How to speed up the plotting of polygons in R?
I found 3 ways to increase the speed of plotting the country borders from shape files for R. I found some inspiration and code from here and here.
(1) We can extract the coordinates from the shape files to get the longitude and latitudes of the polygons. Then we can put them into a data frame with the first column containing the longitudes and the second column containing latitudes. The different shapes are separated by NAs.
(2) We can remove some polygons from our shape file. The shape file is very, very detailed, but some of the shapes are tiny islands that are unimportant (for my plots, anyways). We can set a minimum polygon area threshold to keep the bigger polygons.
(3) We can simplify the geometry of our shapes using the Douglas-Peuker algorithm. The edges of our polygon shapes can be simplified, as they are very intricate in the original file.

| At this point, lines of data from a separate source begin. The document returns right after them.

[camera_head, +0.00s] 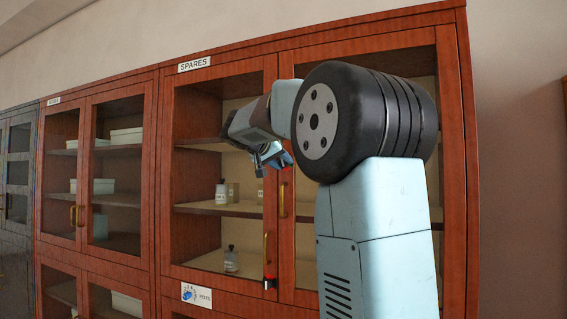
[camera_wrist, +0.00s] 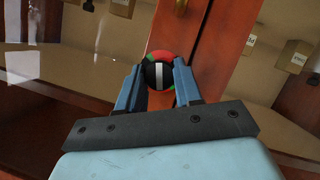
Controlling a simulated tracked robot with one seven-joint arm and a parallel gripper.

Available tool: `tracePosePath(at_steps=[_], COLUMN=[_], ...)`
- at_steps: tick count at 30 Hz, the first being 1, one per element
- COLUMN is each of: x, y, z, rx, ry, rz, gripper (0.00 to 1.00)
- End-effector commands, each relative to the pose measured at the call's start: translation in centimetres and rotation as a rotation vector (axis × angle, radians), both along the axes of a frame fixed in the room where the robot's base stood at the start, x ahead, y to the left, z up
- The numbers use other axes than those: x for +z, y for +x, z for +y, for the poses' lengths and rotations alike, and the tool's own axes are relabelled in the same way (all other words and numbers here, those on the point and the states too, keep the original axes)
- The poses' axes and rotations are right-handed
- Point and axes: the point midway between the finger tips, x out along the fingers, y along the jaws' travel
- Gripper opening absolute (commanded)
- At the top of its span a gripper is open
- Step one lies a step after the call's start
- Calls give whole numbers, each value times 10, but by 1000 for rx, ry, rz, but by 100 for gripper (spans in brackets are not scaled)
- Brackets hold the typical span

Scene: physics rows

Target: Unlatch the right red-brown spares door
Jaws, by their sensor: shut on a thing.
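The red-brown SPARES cabinet (camera_head: 222,62) has two glazed doors. Its right door (camera_head: 306,262) is partly hidden behind my arm and looks closed. In the wrist view a round black latch knob (camera_wrist: 158,73) with a white bar sits on the red-brown door frame, with a red and green ring around it. The white bar runs nearly upright in that picture. My gripper (camera_wrist: 158,84) is shut on this knob, one blue finger on each side. In the head view my gripper (camera_head: 270,158) is at the door frame, and the knob is mostly hidden by it.
Brass handles (camera_head: 265,248) stand on the meeting door frames. Bottles (camera_head: 221,193) stand on shelves behind the glass. A similar cabinet (camera_head: 98,175) adjoins on the left.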

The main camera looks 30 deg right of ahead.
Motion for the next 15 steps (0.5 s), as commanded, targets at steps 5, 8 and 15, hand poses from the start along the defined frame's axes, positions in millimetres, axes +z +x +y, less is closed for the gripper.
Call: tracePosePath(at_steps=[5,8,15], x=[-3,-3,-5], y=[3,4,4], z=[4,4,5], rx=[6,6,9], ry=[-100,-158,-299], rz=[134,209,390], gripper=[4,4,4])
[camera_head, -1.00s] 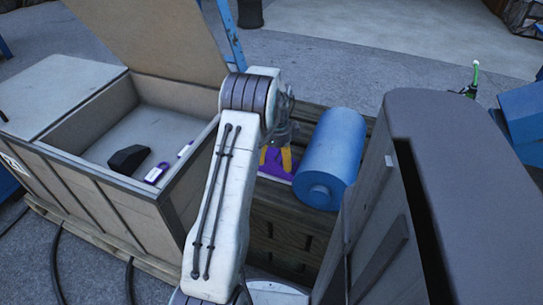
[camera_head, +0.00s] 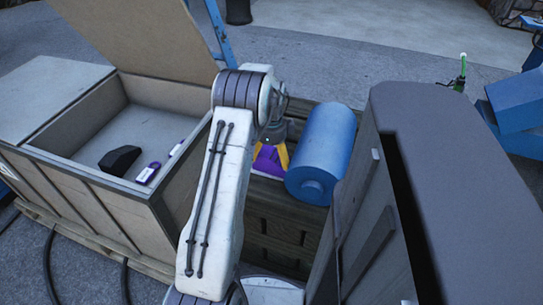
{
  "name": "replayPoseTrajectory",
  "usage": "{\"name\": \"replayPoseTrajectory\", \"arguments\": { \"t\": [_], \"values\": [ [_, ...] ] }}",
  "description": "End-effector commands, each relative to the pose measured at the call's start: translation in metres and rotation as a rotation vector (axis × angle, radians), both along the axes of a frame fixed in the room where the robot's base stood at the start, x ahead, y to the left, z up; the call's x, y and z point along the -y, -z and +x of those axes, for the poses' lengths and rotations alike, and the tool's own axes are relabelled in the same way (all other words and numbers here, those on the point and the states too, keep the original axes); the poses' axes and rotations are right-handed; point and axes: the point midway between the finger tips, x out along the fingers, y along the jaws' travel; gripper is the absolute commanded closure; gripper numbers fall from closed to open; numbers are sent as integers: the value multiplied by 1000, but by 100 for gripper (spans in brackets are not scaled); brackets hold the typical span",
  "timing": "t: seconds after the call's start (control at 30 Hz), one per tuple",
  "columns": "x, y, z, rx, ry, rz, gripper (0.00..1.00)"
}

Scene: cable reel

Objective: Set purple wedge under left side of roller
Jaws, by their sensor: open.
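The blue roller (camera_head: 325,148) lies on a wooden crate (camera_head: 262,222) right of my arm. The purple wedge (camera_head: 267,159) is on the crate top at the left side of the roller, partly hidden by my arm and gripper. My gripper (camera_head: 272,153) has yellow fingertips, open, one on each side of the visible purple part. I cannot tell whether the fingers or the roller touch the wedge.
An open wooden box (camera_head: 120,207) at left holds a black block (camera_head: 119,160) and a small purple-and-white item (camera_head: 149,173). A large grey cabinet-like body (camera_head: 440,180) stands close on the right. A raised lid (camera_head: 140,35) stands behind the box.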

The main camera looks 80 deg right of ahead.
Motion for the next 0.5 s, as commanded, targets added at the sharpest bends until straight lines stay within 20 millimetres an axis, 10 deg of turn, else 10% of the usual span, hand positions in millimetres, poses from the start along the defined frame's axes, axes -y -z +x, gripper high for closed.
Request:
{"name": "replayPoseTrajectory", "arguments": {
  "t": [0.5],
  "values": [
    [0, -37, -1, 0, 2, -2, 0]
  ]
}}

Fortunately, there is a package, rgeos
, that implements this.
Set up:
# Load packages
library(rgdal)
library(raster)
library(sp)
library(rgeos)
# Load the shape files
can<-getData('GADM', country="CAN", level=0)
usa<-getData('GADM', country="USA", level=0)

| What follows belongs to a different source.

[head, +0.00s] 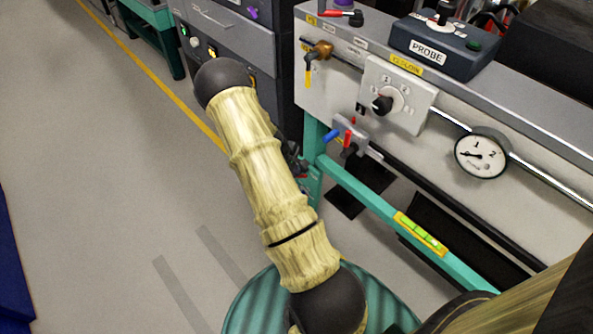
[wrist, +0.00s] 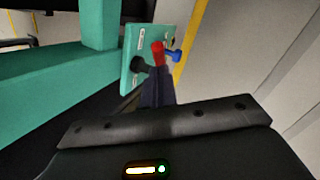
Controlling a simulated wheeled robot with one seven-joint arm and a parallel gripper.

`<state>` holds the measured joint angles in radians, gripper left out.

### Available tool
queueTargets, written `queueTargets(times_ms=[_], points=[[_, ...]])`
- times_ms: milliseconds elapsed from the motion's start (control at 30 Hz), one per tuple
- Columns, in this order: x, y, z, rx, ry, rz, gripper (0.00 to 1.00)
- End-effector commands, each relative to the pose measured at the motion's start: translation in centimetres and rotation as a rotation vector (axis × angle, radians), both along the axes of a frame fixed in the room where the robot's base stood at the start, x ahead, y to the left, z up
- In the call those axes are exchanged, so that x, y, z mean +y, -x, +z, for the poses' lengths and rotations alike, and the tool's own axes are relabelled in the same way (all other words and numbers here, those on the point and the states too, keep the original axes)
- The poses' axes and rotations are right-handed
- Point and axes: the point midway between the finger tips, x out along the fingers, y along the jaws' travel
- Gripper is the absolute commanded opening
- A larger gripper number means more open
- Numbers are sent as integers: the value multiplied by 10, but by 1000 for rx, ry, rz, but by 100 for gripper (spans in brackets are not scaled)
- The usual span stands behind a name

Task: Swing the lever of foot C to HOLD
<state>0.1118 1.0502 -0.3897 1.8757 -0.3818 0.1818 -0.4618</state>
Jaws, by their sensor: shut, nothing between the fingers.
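A teal plate (wrist: 133,45) with small white labels stands upright on the teal frame in the wrist view. On it are a black knob (wrist: 138,65), a red-tipped part (wrist: 158,50) and a blue handle (wrist: 175,56). I cannot read the labels, so neither the foot's letter nor the HOLD mark is clear. My gripper (wrist: 156,74) is shut and empty, its tips just below the red part in the picture; whether they touch it I cannot tell. In the head view my arm hides most of the gripper and the plate.
A teal rail (head: 370,203) with a spirit level (head: 421,233) runs below the bench. The floor (head: 95,170) at left is clear.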

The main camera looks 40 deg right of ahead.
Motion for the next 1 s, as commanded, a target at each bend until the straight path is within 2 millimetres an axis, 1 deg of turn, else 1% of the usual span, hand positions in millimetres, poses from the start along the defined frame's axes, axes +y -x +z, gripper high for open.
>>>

mex<-getData('GADM', country="MEX", level=0)
Method 1: Extract the coordinates from the the shape files into a data frame and plot lines
The major disadvantage is that we lose some information here when compared to keeping the object as a SpatialPolygonsDataFrame object, such as the projection. However, we can turn it back into an sp object and add back the projection information, and it is still faster than plotting the original data.
Note that this code runs very slowly on the original file because there are a lot of shapes, and the resulting data frame is ~2 million rows long.
Code:
# Convert the polygons into data frames so we can make lines
poly2df <- function(poly) {
# Convert the polygons into data frames so we can make lines
# Number of regions
n_regions <- length(poly@polygons)
# Get the coords into a data frame
poly_df <- c()
for(i in 1:n_regions) {
# Number of polygons for first region
n_poly <- length(poly@polygons[[i]]@Polygons)

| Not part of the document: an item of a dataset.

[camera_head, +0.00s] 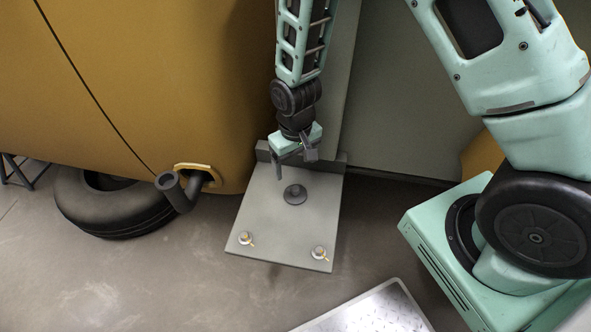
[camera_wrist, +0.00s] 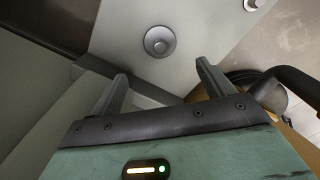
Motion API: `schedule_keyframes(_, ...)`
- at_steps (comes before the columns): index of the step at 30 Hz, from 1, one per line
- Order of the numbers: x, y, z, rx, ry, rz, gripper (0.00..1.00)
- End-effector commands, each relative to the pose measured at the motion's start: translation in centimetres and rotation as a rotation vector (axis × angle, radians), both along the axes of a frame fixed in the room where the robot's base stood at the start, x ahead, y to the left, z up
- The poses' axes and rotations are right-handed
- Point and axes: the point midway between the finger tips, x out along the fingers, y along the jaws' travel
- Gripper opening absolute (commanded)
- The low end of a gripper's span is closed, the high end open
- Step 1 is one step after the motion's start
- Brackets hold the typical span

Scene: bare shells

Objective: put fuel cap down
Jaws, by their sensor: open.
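The fuel cap (camera_head: 295,194) is a dark grey round disc with a raised centre knob. It lies on a pale grey plate (camera_head: 270,225). In the wrist view the cap (camera_wrist: 159,41) sits on the plate beyond the fingertips, roughly in line with the gap between them. My gripper (camera_head: 294,169) is open and empty, above the plate and just behind the cap in the head view. Its two fingers (camera_wrist: 162,78) stand apart in the wrist view and do not touch the cap.
Two small bolts with rings (camera_head: 246,238) (camera_head: 319,252) stand at the plate's near corners. A dark filler pipe (camera_head: 180,192) sticks out of the yellow body (camera_head: 150,80) at left, above a black tyre (camera_head: 115,208). A metal tread plate (camera_head: 370,312) lies at the bottom.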

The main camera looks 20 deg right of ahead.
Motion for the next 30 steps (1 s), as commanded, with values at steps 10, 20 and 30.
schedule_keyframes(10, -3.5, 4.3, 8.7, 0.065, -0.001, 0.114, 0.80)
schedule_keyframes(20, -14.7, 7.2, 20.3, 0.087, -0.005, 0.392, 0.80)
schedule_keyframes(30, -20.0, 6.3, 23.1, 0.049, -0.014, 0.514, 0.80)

print(paste("There are",n_poly,"polygons"))
# Create progress bar
pb <- txtProgressBar(min = 0, max = n_poly, style = 3)
for(j in 1:n_poly) {
poly_df <- rbind(poly_df, NA,
poly@polygons[[i]]@Polygons[[j]]@coords)
# Update progress bar
setTxtProgressBar(pb, j)
}
close(pb)
print(paste("Finished region",i,"of",n_regions))
}
poly_df <- data.frame(poly_df)
names(poly_df) <- c('lon','lat')
return(poly_df)
}
Method 2: Remove small polygons
There are many small islands that are not very important. If you check some of the quantiles of the areas for the polygons, we see that many of them are miniscule. For the Canada plot, I went down from plotting over a thousand polygons to just hundreds of polygons.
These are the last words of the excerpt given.